Forum Moderators: Robert Charlton & goodroi
Somebody here has a problem or am I just missing something?
Is google's index at period these days?
Thank you for any light shed upon this troubling matter!
PS:If I don't get a decent answer I might slip back into the dark side and go back to scraping as white hat = no hat! ;)
The page appears for:
site:www.domain-name.com/read/ keyword
It does not appear for previous keywords it ranked great on. But for exact longer phrase "phrases" it is the only result.
The page lost all ranking over night and no black hat techniques have been used (and I know black hat).
Does this make it supplemental or penalized?
The page has 44 IBL in WebMaster Tools, no problems and no messages. And google takes daily 50%-75% of the website. News pages are crawled in a matter of hours.
Thanks for your replies.
Looking for sites that had published a particulr email address, I found that I got a varying number of results that actually returned sites that had published that particular email address depending on which parts of the email address I typed in.
However, if I included the whole email address I got zero results.
To me, it appears that Google doesn't always index every single word on the page.
From memory, most of the times this happened, the results were those from the Supplemental Results.
it appears that Google doesn't always index every single word on the page...most of the times this happened, the results were those from the Supplemental Results.
Exactly right. Supplemental Results have always been afflicted with a kind of partial indexing, and that's one of the reasons that duplicate meta descriptions - whihc ARE part of that top-level indexing are particularly bad on supplemental pages. Those duplicate meta descriptions cause even more intensive filtering of urls that really aren't duplicate in any other way, except for the dupe meta tags.

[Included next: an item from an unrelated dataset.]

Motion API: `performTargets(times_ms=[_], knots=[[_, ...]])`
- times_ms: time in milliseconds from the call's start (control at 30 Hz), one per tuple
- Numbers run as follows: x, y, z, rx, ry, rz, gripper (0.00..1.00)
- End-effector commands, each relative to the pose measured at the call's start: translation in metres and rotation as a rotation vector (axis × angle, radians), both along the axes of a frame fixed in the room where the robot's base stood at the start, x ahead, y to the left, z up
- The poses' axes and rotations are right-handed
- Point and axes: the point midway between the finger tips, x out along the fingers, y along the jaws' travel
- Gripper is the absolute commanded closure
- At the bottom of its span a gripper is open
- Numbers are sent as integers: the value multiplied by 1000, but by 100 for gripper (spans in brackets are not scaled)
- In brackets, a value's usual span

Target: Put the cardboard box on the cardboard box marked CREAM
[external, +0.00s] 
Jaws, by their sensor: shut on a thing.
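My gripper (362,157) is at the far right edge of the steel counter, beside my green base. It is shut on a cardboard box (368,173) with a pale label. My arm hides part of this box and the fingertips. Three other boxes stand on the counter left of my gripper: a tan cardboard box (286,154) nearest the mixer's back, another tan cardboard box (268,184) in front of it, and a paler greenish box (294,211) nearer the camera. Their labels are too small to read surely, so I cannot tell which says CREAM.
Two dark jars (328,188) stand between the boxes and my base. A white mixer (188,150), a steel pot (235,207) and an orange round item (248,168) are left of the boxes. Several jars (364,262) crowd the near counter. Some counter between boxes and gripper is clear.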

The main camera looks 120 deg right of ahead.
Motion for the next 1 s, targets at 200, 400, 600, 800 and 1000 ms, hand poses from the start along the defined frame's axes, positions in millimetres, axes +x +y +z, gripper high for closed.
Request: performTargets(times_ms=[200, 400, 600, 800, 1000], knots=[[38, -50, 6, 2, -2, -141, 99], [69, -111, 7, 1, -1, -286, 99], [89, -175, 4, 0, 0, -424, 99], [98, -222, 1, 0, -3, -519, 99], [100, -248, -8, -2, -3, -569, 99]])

I think the reason Google shuffles bazillions of urls off to a database partition, is that urls in that partition get a less computation-intensive handling, and that economizes on resources. Given their recent patent on the issue, there may be even more types of partitions in the future, but we won't have names for them or see them tagged in any special way.
Given all that, I suspect that the OP's situation could also be compounded by those urls being in the supplemental index.
My site is quite new (one month) and this page used to bring in about 50 hits / day of 100+ in total. I have about 30 pages of content and several pages that provide internal navigation.
Considering all pages are written by ME and are original and the site is coded by me and does not have duplicate page problems in the content pages ... what might have caused this? Could this just be one of the recent google problems?
As I said not dirty stuff on this site of mine.
Right now I am working with a client site where they have a PR7 url with unique, original content - and it's in the Supplemental Index. Something in the algo has tagged this as a url of lesser importance, but darned if I can see what so far. Another client has a similar issue on a PR5 page.
Could my problem be related to the fact that it is a new site (1.5 months). So google gives me some traffic for motivation then levels me to see if I stay true to the website and to quality. And if he sees I update and work on it as before he could pull me out back into the light?
This is the theory of Supplementals for new sites but ... .
And I don't have a lot of links. About 150+ in webmaster tools for the whole site.
PS: I'm serious coder here! The site is as clean as it can be. No dupe pages due to URL problems, well structured both in navigation and in internal files structure. Very easy to maintain and change. I also keep keyword density low, below 5%. I have a script that gives me keyword/keyphrase density for any content I write. So I play by the guidelines.
I still hope this might end at the end of August. Maybe this was Google's time off too!